All the matters presented to us, including the changes to the substantive law discussed above, were considered by the convening authority. Commander, Marine Forces Reserve, General Court-Martial Convening Authority and Order Number 4-96,12 Jun 96, at 5. Clemency is not the function of this court, United States v. Heady, 26 M.J. 394 (C.M.A.1988), and we cannot say as a matter of fact or law that the sentence, which includes a bad-conduct discharge, is inappropriately severe. United States v. Snelling, 14 M.J. 267 (C.MA1982).
Assignments of Error III-V constitute a systemic attack on court-martial jurisdiction which has no merit. See United States v. Grindstaff, 45 M.J. 634 (N.M.Ct.Crim.App. 1997).
Accordingly, the findings of guilty and the sentence, as approved on review below, are affirmed.
Senior Judge CLARK and Judge SEFTON concur.
. I. APPELLANT’S PLEA IS IMPROVIDENT BECAUSE THE PROVIDENCE INQUIRY RAISED A DEFENSE TO THE CHARGE.
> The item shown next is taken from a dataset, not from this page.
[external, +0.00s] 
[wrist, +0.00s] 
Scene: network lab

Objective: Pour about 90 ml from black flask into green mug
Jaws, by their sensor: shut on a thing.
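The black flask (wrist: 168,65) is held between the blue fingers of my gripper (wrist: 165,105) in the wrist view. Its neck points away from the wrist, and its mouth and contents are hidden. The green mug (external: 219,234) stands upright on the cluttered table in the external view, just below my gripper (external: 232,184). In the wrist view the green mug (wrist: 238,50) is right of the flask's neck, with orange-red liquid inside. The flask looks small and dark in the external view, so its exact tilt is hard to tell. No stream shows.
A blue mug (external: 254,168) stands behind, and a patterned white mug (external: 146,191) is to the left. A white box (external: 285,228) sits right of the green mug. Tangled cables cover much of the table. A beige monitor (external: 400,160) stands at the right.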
II. THE SENTENCE IS INAPPROPRIATELY SEVERE BECAUSE APPELLANT REASONABLY BELIEVED THAT THE GIRL WITH WHOM HE HAD INTERCOURSE WAS OVER SIXTEEN AND BECAUSE THIS MISTAKE OF FACT IS NOW A DEFENSE TO THE CHARGE. (References omitted.)
III. THIS COURT IS WITHOUT JURISDICTION TO REVIEW THIS CASE BECAUSE ITS *562JUDGES, WHEN ACTING IN THEIR JUDICIAL CAPACITY, ARE PRINCIPAL OFFICERS, WHO HAVE NOT BEEN APPOINTED TO THEIR POSITIONS IN ACCORDANCE WITH THE APPOINTMENTS CLAUSE. (Citations omitted.)
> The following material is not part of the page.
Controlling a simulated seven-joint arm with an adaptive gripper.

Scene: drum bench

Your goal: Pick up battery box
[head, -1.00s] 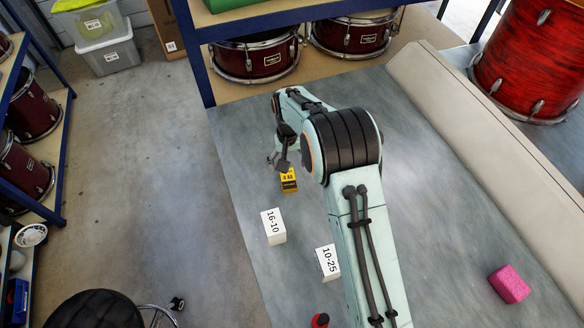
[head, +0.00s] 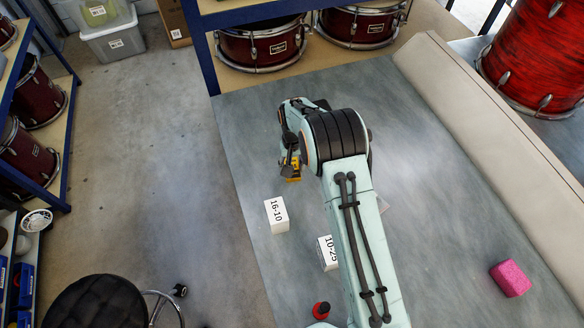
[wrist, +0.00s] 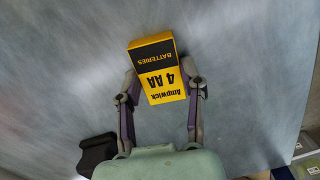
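The battery box (head: 293,172) is a small yellow and black box on the bench below my gripper in the head view, partly hidden by it. My gripper (wrist: 163,84) has one finger on each side of the box. The box sits slightly turned between the fingers. The fingers are spread; whether either one touches the box is hard to tell. In the head view my gripper (head: 289,162) is low over the box.
A white box marked 16-10 (head: 277,216) and another marked 10-25 (head: 327,253) stand nearer on the bench (head: 430,200). A red and black object (head: 321,310) is at the front. A pink block (head: 510,278) lies at the right. The bench's left edge is close.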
IV. APPELLANT’S COURT-MARTIAL LACKS JURISDICTION BECAUSE THE MILITARY TRIAL JUDGE, ACTING IN HIS JUDICIAL CAPACITY, WAS A PRINCIPAL OFFICER, WHO HAD NOT BEEN APPOINTED IN ACCORDANCE WITH THE APPOINTMENTS CLAUSE. (Citations omitted.)
V. APPELLANT’S COURT-MARTIAL LACKS JURISDICTION BECAUSE THE CONVENING AUTHORITY, IN HIS CAPACITY AS A CONVENING AUTHORITY, WAS A PRINCIPAL OFFICER, WHO HAD NOT BEEN APPOINTED IN ACCORDANCE WITH THE APPOINTMENTS CLAUSE. (Citations omitted.)
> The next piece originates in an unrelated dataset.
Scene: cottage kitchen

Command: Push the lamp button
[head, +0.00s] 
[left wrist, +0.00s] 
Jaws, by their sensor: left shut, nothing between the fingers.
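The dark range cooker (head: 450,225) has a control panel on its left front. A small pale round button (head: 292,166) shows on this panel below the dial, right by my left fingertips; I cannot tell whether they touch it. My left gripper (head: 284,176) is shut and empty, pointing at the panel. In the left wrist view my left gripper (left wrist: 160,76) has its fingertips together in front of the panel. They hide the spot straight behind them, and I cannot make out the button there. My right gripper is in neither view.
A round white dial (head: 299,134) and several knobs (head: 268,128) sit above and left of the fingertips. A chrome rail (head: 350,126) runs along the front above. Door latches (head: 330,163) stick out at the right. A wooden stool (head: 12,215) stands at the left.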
. This provision has been carried forward without change since 1951. See Manual for Courts-Martial, United States (1951 ed.), V 199b. Article 120, UCMJ, 10 U.S.C. § 920 was made gender-neutral by the 1996 amendment. Pub.L. No. 104-106, § 1113, 110 Stat. 462 (enacted Feb. 10, 1996).
. This defense was not recognized in our Federal courts prior to the Sexual Abuse Act of 1986, 18 U.S.C. §§ 2241-2248 (1994). See United States v. Ransom, 942 F.2d 775 (10th Cir.1991). See also Ex Parte Lane, 135 U.S. 443, 10 S.Ct. 760, 34 L.Ed. 219 (1890). The amendment to Article 120 was intended "to conform military law to federal [sic] civilian law (18 U.S.C. 2243)____" S. Rep. No. 104-112, at 243 (1995).
. The relevant portions of the amendment read: ”[I]t is an affirmative defense [to alleged carnal knowledge] that—
(A) the person with whom the accused committed the act of sexual intercourse had at the time of the alleged offense attained the age of twelve years; and
(B) the accused reasonably believed that that person had at the time of the alleged offense attained the age of sixteen years.” Pub.L. No. 104-106, § 1113, 110 Stat. 462 (enacted Feb. 10, 1996).
. "The repeal of any statute shall not have the effect to release or extinguish any penalty, forfeiture, or liability incurred under such statute, unless the repealing Act shall so expressly provide, and such statute shall be treated as still remaining in force for the purpose of sustaining any proper action or prosecution____” 1 U.S.C. § 109.
. Our preference for the saving clause over common law is older than the present statute. In 1871, shortly after the common law rule was first applied by our Supreme Court, "Congress enacted its first general saving provision, c. 71, 16 Stat. 432 (1871), to abolish the common-law presumption____” Warden, 417 U.S. at 660, 94 S.Ct. at 2536.
. In 1951 the Court of Military Appeals adopted this approach by implication. Citing the general saving clause, 1 U.S.C. § 109, and a specific saving clause, Act of 5 May 1950, Pub.L. No. 506, § 4, 64 Stat. 108 (1950), the court endorsed a provision of Executive Order 10214 providing that "an offense in violation of the ... Articles for the Government of the Navy ... shall be charged as such and not as a violation of the Uniform Code of Military Justice____" United States v. Merritt, 1 C.M.A 56, 60, 1 C.M.R. 56, 60, 1951 WL 1510 (1951).